When I'm cooking, interruptions are best avoided. I was also wearing summer shorts in the house, so standing on the back porch on a cold evening wasn't too appealing. Dave said he had something for me in the truck and grandly gestured in the direction of the pitch black driveway. I slipped on some winter boots and followed. Earlier, I'd put out the word to Dave that if he ever saw some exercise machinery at one of the share sheds - we share a passion for share sheds - he should grab it. Perhaps that was what he'd found!

Dave opened the passenger door of the truck and on the floor lay a bundle of plastic tubes, bowls and a metal rod or two. "It's a bird feeder" Dave pronounced, "or it was." He scooped up the pile of material and placed it in my arms. I thanked him and said I'd just given one of my bird feeders to the art centre today and now he'd brought me another one.

I scrutinized the armful of material on the way up to the house and realized it was a large, 3-cylinder tube feeder, a feeder type I'd never had before. It didn't appear that there were any pieces missing but I'd only know after putting the feeder together. Suddenly the chili cooking could take a back seat.
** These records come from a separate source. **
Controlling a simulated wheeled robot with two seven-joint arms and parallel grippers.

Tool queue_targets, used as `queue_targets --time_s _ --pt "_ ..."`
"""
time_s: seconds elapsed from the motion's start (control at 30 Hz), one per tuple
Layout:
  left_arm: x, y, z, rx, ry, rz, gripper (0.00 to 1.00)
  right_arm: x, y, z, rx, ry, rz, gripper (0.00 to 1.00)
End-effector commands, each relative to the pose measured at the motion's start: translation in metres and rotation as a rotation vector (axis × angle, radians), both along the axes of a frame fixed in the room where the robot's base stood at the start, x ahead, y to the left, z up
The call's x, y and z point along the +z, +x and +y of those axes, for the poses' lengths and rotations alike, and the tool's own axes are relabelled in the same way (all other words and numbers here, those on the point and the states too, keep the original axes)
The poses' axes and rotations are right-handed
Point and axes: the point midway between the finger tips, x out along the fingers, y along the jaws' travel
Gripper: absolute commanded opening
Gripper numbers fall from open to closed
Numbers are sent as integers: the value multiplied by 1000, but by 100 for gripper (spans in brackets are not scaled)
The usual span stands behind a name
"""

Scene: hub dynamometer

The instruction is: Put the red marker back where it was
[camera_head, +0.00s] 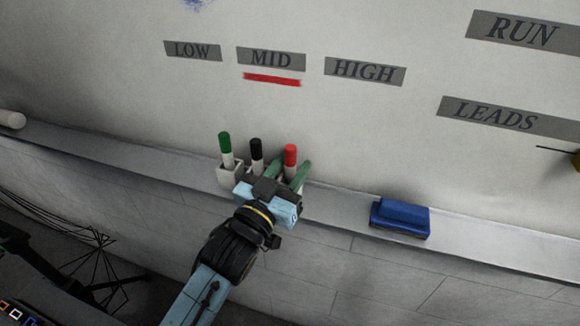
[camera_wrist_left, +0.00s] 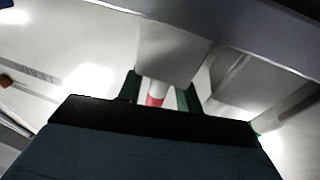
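The red marker (camera_head: 290,155) stands upright, red cap up, at the right end of the marker holder (camera_head: 230,175) on the ledge. My left gripper (camera_head: 289,172) is at this marker, its two green fingers on either side of it. In the left wrist view the red marker (camera_wrist_left: 155,97) shows between the fingers (camera_wrist_left: 162,92), with gaps on both sides, so the gripper looks open around it. The gripper hides the marker's lower part and much of the holder in the head view. My right gripper is not in view.
A green marker (camera_head: 225,148) and a black marker (camera_head: 256,153) stand in the holder to the left. A blue eraser (camera_head: 400,216) lies on the ledge (camera_head: 340,202) to the right. A red line (camera_head: 272,79) is under the MID label (camera_head: 271,59) on the whiteboard.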

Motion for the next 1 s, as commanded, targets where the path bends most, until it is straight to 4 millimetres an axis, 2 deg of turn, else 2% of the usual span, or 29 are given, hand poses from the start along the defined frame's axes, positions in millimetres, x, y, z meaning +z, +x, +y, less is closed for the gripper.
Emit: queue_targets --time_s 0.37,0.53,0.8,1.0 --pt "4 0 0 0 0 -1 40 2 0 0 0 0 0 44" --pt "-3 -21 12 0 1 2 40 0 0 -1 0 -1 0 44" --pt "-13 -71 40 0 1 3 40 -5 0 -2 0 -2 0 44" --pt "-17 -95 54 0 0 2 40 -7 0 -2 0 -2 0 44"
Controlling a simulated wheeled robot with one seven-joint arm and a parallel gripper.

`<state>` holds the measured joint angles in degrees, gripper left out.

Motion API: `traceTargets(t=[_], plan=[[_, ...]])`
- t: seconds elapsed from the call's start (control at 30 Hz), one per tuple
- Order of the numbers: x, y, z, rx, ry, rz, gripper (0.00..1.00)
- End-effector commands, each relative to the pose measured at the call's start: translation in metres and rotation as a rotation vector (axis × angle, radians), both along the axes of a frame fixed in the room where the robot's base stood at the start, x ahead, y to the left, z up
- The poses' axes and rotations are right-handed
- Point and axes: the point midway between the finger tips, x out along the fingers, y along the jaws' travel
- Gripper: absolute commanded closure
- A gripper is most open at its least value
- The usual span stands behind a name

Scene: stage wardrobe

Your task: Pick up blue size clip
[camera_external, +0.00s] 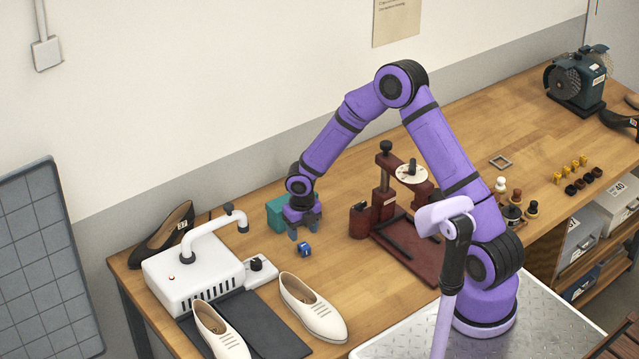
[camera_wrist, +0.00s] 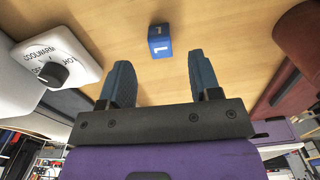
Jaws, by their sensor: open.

I dumped all the feeder bits into hot water and returned to the back step to wash them thoroughly. Then, I attempted to reconstruct the feeder. All the cylinders, each with several pewter feeder ports, fit nicely into the base but it was obvious that the metal rod securing the roof to the rest of the feeder was corroded. In its present state the roof would be impossible to remove and there would be no way to refill the tubes. That's why it was abandoned!

I attempted to unscrew the corroded metal rod but it broke in half. There was little I could do to repair the feeder right now, so I headed back to my chili cooking.

The next day I bought a four-dollar threaded metal rod and assembled the feeder. It didn't look very big inside the house, but outside swinging from the bear-proof hook above the back door, it looks like the space shuttle's solid fuel booster rockets in size and shape. I concluded that a feeder of this size and quality would cost at least $60. What a find!

The new feeder now gently sways outside while the birds warm to its presence. And the pumpkin puree chili also turned out quite nice.